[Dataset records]

+++

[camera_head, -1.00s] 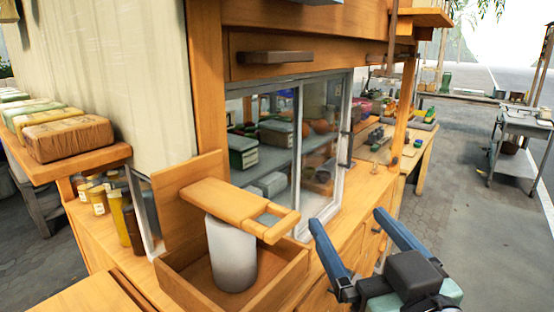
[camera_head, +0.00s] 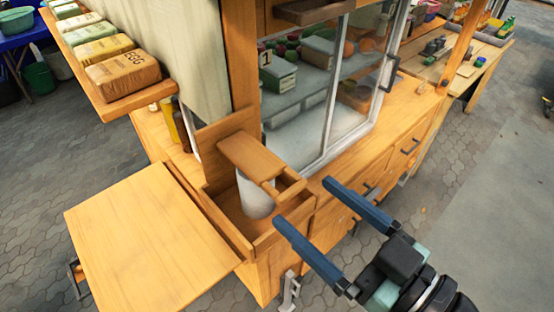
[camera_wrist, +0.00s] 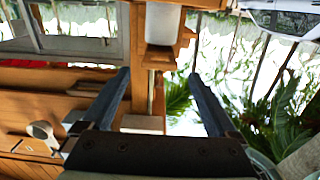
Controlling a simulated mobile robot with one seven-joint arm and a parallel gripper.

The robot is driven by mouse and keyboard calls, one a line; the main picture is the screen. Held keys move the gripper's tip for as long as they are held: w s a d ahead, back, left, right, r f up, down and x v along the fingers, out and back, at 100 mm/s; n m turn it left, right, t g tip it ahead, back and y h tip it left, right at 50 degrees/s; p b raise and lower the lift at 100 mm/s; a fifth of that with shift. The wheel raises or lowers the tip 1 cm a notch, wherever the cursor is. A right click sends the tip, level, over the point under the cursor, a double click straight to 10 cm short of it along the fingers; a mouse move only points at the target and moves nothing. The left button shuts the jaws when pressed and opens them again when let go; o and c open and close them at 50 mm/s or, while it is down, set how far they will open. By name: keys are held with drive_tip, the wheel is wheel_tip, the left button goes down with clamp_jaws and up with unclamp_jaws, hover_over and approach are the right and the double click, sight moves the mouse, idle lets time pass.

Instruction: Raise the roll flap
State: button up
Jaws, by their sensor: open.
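The wooden roll flap (camera_head: 250,156) has a bar-like front edge with a slot behind it. It hangs out over a white cylindrical roll (camera_head: 255,197) that stands in an open wooden box at the counter corner. The flap looks lowered, close above the roll top; whether they touch I cannot tell. My gripper (camera_head: 303,202) is open and empty, its blue fingers pointing toward the flap's front edge from the lower right. One fingertip appears close to that edge; contact is not clear. In the wrist view, the open fingers (camera_wrist: 158,74) point toward a white roll-like shape (camera_wrist: 163,22) in a wooden frame.
The wooden box (camera_head: 222,220) surrounds the roll. A wooden side shelf (camera_head: 150,240) extends at the left. A glass window (camera_head: 310,100) stands behind, with drawers (camera_head: 375,190) below the counter. Wrapped packages (camera_head: 122,78) sit on an upper left shelf. Open pavement lies right.

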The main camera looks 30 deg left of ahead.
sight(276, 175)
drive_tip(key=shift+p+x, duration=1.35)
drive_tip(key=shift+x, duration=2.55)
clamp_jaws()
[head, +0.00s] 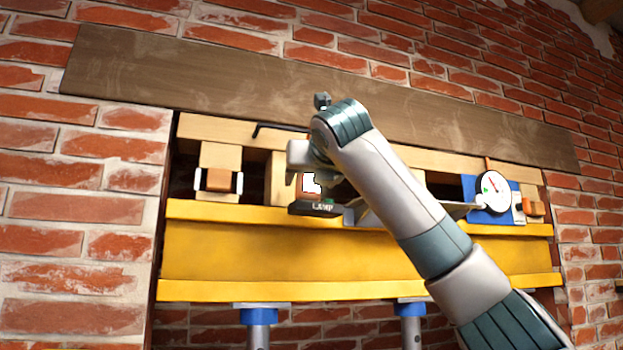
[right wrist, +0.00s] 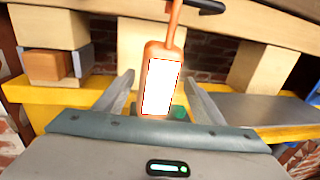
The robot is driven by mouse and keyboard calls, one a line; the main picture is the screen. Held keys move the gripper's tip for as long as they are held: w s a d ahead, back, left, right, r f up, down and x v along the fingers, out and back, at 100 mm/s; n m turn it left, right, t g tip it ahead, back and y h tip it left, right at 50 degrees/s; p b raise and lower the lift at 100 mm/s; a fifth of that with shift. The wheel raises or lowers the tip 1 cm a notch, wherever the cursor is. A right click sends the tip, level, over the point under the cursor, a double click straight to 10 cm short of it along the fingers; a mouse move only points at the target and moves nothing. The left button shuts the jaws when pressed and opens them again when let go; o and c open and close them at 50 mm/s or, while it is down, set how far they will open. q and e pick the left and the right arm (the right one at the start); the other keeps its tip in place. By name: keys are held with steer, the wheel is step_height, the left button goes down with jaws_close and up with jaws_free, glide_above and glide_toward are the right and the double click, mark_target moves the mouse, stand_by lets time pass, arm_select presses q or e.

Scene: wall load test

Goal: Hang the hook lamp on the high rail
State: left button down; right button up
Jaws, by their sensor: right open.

+++

What is asked => Make an exact copy of the records above, with the pictures left out.

Solution to this problem =>
[camera_head, -1.00s] 
[camera_head, +0.00s] 
[camera_wrist, +0.00s] 
Controlling a simulated mobile robot with one seven-joint arm and a parallel gripper.

The robot is driven by mouse and keyboard calls, one a line; the main picture is the screen. Held keys move the gripper's tip for as long as they are held: w s a d ahead, back, left, right, r f up, down and x v along the fingers, out and back, at 100 mm/s; n m turn it left, right, t g tip it ahead, back and y h tip it left, right at 50 degrees/s; p b raise and lower the lift at 100 mm/s; a fifth of that with shift. The wheel raises or lowers the tip 1 cm a notch, wherever the cursor is. A right click sends the tip, level, over the point under the cursor, a double click straight to 10 cm short of it along the fingers; a mouse move only points at the target and moves nothing. The left button shuts the jaws when pressed and opens them again when let go; o and c open and close them at 50 mm/s or, while it is down, set how far they will open. By name: keys are held with drive_tip, the wheel is wheel_tip, the left button goes down with clamp_jaws and up with unclamp_jaws, hover_over and approach are the right and the double click, sight moves the mouse, idle lets time pass.

Instruction: Raise the roll flap
State: button up
Jaws, by their sensor: open.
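The wooden roll flap (camera_head: 250,156) has a bar-like front edge with a slot behind it. It hangs out over a white cylindrical roll (camera_head: 255,197) that stands in an open wooden box at the counter corner. The flap looks lowered, close above the roll top; whether they touch I cannot tell. My gripper (camera_head: 303,202) is open and empty, its blue fingers pointing toward the flap's front edge from the lower right. One fingertip appears close to that edge; contact is not clear. In the wrist view, the open fingers (camera_wrist: 158,74) point toward a white roll-like shape (camera_wrist: 163,22) in a wooden frame.
The wooden box (camera_head: 222,220) surrounds the roll. A wooden side shelf (camera_head: 150,240) extends at the left. A glass window (camera_head: 310,100) stands behind, with drawers (camera_head: 375,190) below the counter. Wrapped packages (camera_head: 122,78) sit on an upper left shelf. Open pavement lies right.

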The main camera looks 30 deg left of ahead.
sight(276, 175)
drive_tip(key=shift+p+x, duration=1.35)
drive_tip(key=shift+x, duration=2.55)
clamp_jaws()
[head, +0.00s] 
[right wrist, +0.00s] 
The robot is driven by mouse and keyboard calls, one a line; the main picture is the screen. Held keys move the gripper's tip for as long as they are held: w s a d ahead, back, left, right, r f up, down and x v along the fingers, out and back, at 100 mm/s; n m turn it left, right, t g tip it ahead, back and y h tip it left, right at 50 degrees/s; p b raise and lower the lift at 100 mm/s; a fifth of that with shift. The wheel raises or lowers the tip 1 cm a notch, wherever the cursor is. A right click sends the tip, level, over the point under the cursor, a double click straight to 10 cm short of it along the fingers; a mouse move only points at the target and moves nothing. The left button shuts the jaws when pressed and opens them again when let go; o and c open and close them at 50 mm/s or, while it is down, set how far they will open. q and e pick the left and the right arm (the right one at the start); the other keeps its tip in place. By name: keys are held with steer, the wheel is step_height, the left button goes down with jaws_close and up with jaws_free, glide_above and glide_toward are the right and the double click, mark_target moves the mouse, stand_by lets time pass, arm_select presses q or e.

Scene: wall load test

Goal: Hang the hook lamp on the high rail
State: left button down; right button up
Jaws, by their sensor: right open.

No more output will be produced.